NOT FOR PUBLICATION WITHOUT THE APPROVAL OF THE APPELLATE DIVISION
Before Judges Carchman, Messano and Waugh.
Defendant Patricia N. McGinley moved to terminate her child support for the parties' son, James, and to require plaintiff James Joseph McGinley to pay child support. The trial judge granted her application, initially fixing plaintiff's child support obligation at $704.16 per month, an amount agreed upon - but later deviated from - in the parties 1998 property settlement agreement (PSA). Defendant moved for reconsideration, and the trial judge ordered that the modification be retroactive to the date of the filing of the motion, May 8, 2009. The next day, the judge also modified the support amount, multiplying it by the percentage increase in plaintiff's income, and arrived at a child support amount of $3,154.64 per month.

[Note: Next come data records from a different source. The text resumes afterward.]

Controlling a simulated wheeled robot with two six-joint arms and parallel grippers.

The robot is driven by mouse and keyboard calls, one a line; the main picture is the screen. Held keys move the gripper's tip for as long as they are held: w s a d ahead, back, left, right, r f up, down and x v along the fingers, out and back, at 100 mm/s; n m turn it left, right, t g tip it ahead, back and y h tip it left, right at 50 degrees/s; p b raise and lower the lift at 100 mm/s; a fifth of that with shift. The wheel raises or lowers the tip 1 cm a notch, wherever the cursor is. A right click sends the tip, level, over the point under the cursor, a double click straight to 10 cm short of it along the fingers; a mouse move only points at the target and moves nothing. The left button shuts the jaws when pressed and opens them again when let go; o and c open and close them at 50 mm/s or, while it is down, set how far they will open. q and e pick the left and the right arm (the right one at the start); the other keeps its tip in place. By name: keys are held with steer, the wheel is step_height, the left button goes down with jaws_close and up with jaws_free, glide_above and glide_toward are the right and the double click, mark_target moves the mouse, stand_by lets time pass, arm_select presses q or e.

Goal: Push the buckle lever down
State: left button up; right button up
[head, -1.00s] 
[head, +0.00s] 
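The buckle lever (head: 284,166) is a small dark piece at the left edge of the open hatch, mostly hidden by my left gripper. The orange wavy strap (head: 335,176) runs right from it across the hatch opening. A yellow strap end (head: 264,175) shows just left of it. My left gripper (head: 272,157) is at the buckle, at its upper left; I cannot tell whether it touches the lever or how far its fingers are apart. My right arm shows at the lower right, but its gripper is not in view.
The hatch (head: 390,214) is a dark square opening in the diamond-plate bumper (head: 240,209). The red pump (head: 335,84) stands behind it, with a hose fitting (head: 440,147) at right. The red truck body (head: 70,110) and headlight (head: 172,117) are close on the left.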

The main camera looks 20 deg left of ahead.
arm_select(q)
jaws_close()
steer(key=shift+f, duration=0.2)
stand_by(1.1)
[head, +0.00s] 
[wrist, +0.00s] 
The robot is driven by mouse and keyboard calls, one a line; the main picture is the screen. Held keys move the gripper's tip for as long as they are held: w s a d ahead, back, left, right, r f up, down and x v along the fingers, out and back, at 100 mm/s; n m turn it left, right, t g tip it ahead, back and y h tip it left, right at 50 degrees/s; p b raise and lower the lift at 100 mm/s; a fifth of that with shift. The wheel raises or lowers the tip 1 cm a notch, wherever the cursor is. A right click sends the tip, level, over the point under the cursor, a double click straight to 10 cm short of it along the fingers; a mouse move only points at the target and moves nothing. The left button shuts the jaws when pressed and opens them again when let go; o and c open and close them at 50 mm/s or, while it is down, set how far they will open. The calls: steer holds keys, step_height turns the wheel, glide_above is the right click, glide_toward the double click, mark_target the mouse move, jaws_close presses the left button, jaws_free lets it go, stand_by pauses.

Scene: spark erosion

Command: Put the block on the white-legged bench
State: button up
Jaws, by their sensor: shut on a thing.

We reverse and remand. We conclude that under the facts presented here, a simple mathematical calculation does not comply with the mandates of N.J.S.A. 2A:34-23(a), Caplan v. Caplan, 182 N.J. 250, 271 (2005), and Pascale v. Pascale, 140 N.J. 583, 595 (l995). While the percentage increase in defendant's income is an important factor in determining plaintiff's support obligation, it is not exclusive and does not relieve the trial judge of performing the required analysis prescribed by the statute and case law.
We review the procedural and factual background to place the issue in context. The parties were married on June 25, 1988, and two children were born of the marriage: Megan, born on September 25, 1989, and James, born on October 30, 1991. The parties were divorced on December 4, 1998, and the Judgment of Divorce incorporated a PSA. Pursuant to the PSA, defendant was the primary residential custodian of the children. The PSA also provided:
10. Commencing October 1, 1998 and continuing until each of the children are fully emancipated, the plaintiff shall pay child support in the sum of $1,408.33 per month, payable one-half on the first (1st) of each and every month and one-half on the fifteenth (15th) of each and every month. Said child support shall be allocated one-half for each child.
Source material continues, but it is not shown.